James Williams, the only one here to have been an early leader of SDS, is a particular sufferer from the downside of top CP leadership, having been the much-frustrated editor of Labor Today, a sometimes-monthly tabloid seeking to coordinate the remnants of CP influence in the labor movement. Terrible advice (or orders) from on high, because labor issues signalled so much importance (or prestige) drove him out. A frustrated Williams quit, becoming a social worker and one more ex-CPer personally bitter, not at the Party or its members… but only at its leadership.
Jay Shaffner, the lead editor of the volume, grew up within a corner of the Chicago Left that moved to the suburbs—in this case Skokie—without losing the sense of what being active in the Left really meant. (So did Paul Soglin, a non-communist son of a blacklisted Chicago teacher, and destined to become the progressive mayor of Madison for most of the fifty years after 1972). Schaffner grew up politically, within various causes and the Du Bois Clubs and the Young Workers Liberation League, increasingly aware of the Party’s self-damaging sectarianism. In 1974, he ran for the University of Illinois Board of Trustees on the CP ticket, speaking on nearly every campus, gathering more than 20,000 votes. He went onward to assorted roles, within the US and internationally, as the CP wound down.
Frank Emspak, the best-known contributor to the volume, was, in his college years, a leader of the short-lived National Committee to End the War in Vietnam, later a notable labor activist and thinker, and, in his last years, the founder-director of a national labor radio project. After his passing, the mayor of Madison, Wisconsin, declared a Frank Emspak Day in town.

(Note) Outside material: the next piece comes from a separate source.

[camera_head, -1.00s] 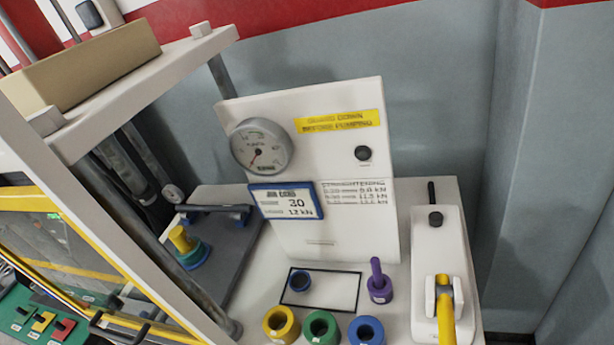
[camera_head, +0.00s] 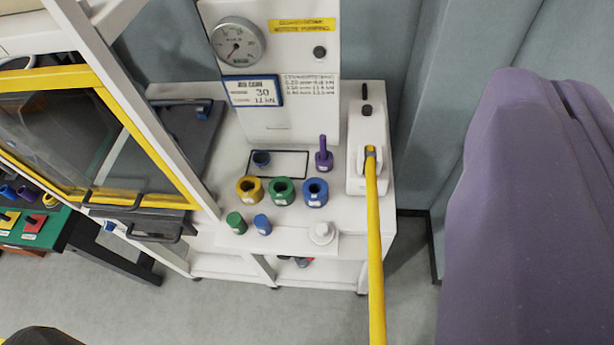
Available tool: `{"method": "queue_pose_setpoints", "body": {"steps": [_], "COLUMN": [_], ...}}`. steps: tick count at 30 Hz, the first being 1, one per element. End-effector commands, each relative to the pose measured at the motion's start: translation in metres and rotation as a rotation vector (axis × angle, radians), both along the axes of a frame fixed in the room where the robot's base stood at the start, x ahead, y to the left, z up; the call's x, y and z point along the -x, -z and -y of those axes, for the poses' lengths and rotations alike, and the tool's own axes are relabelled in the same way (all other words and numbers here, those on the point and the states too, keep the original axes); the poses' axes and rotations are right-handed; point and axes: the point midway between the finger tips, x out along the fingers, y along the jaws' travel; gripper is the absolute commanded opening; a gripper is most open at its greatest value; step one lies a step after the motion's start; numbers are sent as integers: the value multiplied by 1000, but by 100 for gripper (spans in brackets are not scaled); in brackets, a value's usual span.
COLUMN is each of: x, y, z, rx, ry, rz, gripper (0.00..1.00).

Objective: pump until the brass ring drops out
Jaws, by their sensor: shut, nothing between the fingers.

Excuse the reviewer for his own experience, from the 1970s to the first years of the current century. On the Brown University campus, one of its flagship settings, the YCL made little effort to publicize itself but did excellent work for peace candidates and within local Latino labor support groups, working within coalitions, taking no apparent credit as Communists. They may also have been the only successfully integrated political group on campus: Jewish, African American, and Latino.
We could ask for more, and presumably it is coming with the next two volumes. To take one example: Freedomways (1961-85), the most influential magazine or institution connecting the nonwhite community to the milieux around the CP, does not yet appear here, perhaps because it primarily involved older veterans. Much more could be made of the political world around Angela Davis, easily the most influential member of CPUSA from the 1960s to her departure in 1991. What we do have here, however, is rich enough for any history of the US Left. We await more.